Gli elementi dunque ci sono tutti per un racconto che trasudi lacrime e sentimenti – e aggiungiamo noi, anche un po’ di sangue. Peccato il film proceda col freno a mano tirato per una lunga prima parte, la quale serve a introdurci molto lentamente i personaggi, di cui facciamo una gran fatica a comprendere motivazioni e impulsi, dandoci l’illusione di trovarci di fronte al racconto di un triangolo amoroso.

Prima di riscaldare l’atmosfera, infatti, si deve assistere al più classico dei film cinesi ambientato in una piccola cittadina tra piccole e grandi miserie, modeste e malmesse abitazioni, mutismi, piccoli scoppi di violenza e una certa reticenza narrativa.
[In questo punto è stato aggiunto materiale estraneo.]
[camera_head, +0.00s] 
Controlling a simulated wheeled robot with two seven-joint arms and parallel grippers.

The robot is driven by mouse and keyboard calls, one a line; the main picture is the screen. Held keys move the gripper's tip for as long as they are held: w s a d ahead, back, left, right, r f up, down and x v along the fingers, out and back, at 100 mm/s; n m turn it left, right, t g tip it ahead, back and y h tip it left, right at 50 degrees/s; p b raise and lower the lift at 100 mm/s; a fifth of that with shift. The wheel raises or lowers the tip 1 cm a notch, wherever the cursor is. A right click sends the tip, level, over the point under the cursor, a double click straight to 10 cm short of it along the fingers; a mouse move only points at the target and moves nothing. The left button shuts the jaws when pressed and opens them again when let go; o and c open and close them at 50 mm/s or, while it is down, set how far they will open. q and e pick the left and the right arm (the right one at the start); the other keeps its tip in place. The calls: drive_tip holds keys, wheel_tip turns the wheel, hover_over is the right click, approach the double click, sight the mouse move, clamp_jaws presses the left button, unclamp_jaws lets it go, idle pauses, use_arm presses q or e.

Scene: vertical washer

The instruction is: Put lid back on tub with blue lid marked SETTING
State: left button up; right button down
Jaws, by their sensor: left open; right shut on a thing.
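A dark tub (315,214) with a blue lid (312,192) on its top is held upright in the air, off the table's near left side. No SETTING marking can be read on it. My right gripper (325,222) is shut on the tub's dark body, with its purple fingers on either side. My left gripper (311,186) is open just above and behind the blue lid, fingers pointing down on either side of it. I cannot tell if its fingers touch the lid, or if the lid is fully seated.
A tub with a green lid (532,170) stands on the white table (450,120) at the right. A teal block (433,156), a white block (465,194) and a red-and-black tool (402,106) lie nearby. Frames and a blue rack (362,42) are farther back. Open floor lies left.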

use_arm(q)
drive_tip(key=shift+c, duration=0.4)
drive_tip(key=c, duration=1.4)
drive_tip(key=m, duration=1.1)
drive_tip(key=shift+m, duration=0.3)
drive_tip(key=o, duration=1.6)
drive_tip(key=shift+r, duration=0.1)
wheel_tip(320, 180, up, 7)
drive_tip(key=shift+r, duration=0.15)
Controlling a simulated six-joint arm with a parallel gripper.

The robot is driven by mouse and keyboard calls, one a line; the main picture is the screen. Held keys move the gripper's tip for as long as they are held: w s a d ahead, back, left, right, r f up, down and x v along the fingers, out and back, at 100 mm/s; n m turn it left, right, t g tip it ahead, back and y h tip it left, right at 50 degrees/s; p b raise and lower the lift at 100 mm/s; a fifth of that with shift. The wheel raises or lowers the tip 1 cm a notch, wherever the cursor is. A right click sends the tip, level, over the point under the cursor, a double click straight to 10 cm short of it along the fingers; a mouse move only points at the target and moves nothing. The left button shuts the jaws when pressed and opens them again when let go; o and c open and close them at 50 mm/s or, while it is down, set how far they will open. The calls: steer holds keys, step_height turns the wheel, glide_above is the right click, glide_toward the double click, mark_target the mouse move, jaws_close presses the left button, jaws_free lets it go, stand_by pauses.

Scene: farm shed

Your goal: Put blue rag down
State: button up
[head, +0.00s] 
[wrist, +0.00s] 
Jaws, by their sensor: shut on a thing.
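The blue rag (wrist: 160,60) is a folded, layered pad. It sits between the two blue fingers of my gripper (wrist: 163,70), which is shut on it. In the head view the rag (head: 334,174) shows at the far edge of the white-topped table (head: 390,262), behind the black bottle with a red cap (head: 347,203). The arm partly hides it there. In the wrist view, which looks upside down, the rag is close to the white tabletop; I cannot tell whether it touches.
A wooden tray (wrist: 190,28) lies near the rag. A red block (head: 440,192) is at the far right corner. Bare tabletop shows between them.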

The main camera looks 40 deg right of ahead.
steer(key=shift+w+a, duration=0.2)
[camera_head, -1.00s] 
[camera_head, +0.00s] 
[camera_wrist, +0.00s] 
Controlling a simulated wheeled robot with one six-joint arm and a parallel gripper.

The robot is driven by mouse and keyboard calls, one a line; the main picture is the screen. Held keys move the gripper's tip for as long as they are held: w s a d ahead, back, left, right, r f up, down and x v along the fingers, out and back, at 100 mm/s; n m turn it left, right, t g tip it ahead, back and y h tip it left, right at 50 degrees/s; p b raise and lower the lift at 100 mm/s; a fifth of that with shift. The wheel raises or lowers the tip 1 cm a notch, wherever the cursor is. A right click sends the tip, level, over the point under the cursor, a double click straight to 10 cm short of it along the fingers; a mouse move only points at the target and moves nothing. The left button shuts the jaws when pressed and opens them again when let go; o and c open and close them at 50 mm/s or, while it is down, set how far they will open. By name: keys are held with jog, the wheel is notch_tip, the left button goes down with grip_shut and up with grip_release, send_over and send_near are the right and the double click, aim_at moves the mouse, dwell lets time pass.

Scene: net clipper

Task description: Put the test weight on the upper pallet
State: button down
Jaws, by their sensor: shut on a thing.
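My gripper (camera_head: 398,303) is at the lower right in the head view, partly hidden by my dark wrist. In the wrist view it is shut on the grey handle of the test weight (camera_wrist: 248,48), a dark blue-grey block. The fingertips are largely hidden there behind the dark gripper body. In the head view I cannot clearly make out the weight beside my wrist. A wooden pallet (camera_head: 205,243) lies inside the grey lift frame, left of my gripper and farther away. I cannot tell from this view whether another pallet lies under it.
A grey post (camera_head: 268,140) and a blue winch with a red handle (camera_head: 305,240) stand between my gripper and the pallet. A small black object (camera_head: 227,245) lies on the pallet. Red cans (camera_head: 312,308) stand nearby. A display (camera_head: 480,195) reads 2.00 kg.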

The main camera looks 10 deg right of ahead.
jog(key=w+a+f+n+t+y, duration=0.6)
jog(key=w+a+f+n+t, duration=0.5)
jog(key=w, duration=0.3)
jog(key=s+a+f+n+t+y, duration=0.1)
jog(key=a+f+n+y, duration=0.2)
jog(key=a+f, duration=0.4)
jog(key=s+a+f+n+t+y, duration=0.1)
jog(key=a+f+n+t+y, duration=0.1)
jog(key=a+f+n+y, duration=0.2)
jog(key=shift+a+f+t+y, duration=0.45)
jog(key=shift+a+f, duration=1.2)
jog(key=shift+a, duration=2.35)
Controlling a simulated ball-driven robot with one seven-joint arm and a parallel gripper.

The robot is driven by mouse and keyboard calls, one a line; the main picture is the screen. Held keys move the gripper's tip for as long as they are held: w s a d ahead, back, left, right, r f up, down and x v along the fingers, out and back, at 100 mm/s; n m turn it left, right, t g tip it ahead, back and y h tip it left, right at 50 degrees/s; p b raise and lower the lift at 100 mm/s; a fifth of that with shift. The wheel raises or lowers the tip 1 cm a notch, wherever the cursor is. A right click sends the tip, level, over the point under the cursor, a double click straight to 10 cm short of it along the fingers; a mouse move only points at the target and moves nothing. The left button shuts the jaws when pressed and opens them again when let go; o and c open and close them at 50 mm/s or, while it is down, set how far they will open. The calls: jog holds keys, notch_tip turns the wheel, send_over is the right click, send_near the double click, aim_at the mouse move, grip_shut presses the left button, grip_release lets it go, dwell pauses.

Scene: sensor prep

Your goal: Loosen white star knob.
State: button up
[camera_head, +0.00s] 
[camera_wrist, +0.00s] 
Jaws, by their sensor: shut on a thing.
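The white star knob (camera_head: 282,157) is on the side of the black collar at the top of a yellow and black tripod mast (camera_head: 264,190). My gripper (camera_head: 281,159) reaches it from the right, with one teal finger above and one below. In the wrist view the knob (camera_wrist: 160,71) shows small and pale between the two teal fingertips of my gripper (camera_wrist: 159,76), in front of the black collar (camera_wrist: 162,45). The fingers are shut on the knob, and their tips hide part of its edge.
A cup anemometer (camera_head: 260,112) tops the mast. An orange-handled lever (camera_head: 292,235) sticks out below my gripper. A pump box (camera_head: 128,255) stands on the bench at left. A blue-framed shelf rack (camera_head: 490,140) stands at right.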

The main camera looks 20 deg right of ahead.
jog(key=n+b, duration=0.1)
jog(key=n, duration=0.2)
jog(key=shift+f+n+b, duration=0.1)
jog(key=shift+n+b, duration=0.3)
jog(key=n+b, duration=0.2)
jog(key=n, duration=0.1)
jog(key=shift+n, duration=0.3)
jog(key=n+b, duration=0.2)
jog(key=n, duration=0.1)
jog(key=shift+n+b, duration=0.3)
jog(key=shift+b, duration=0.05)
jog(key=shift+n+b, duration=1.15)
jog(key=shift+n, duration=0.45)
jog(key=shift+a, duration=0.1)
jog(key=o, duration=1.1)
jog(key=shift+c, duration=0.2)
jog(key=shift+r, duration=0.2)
Non manca qualche motivo di interesse e la regia è sempre corretta ma priva di guizzi, tipicamente da dramma sociale focalizzato su personaggi interpretato da attori sì in parte ma non così notevoli.

Calate tutte le carte, in realtà, il rapporto tra Meiyun e Baoshu diventa più appassionante e anche i dialoghi diventano relativamente più fitti e interessanti. Da una parte la costernazione e il dolore sordo di lei, dall’altra la rassegnazione e la pulsione autodistruttiva di lui: lo scontro tra i due sprigiona tenui scintille e in qualche caso commuove – per quanto il grado di esplicitazione dei sentimenti sia al di sopra del tollerabile. Ovviamente le tragedie si accumulano velocemente, esplodendo in un finale sorprendente in cui – alla buonora! – il sentimentalismo fluisce libero e irrazionale.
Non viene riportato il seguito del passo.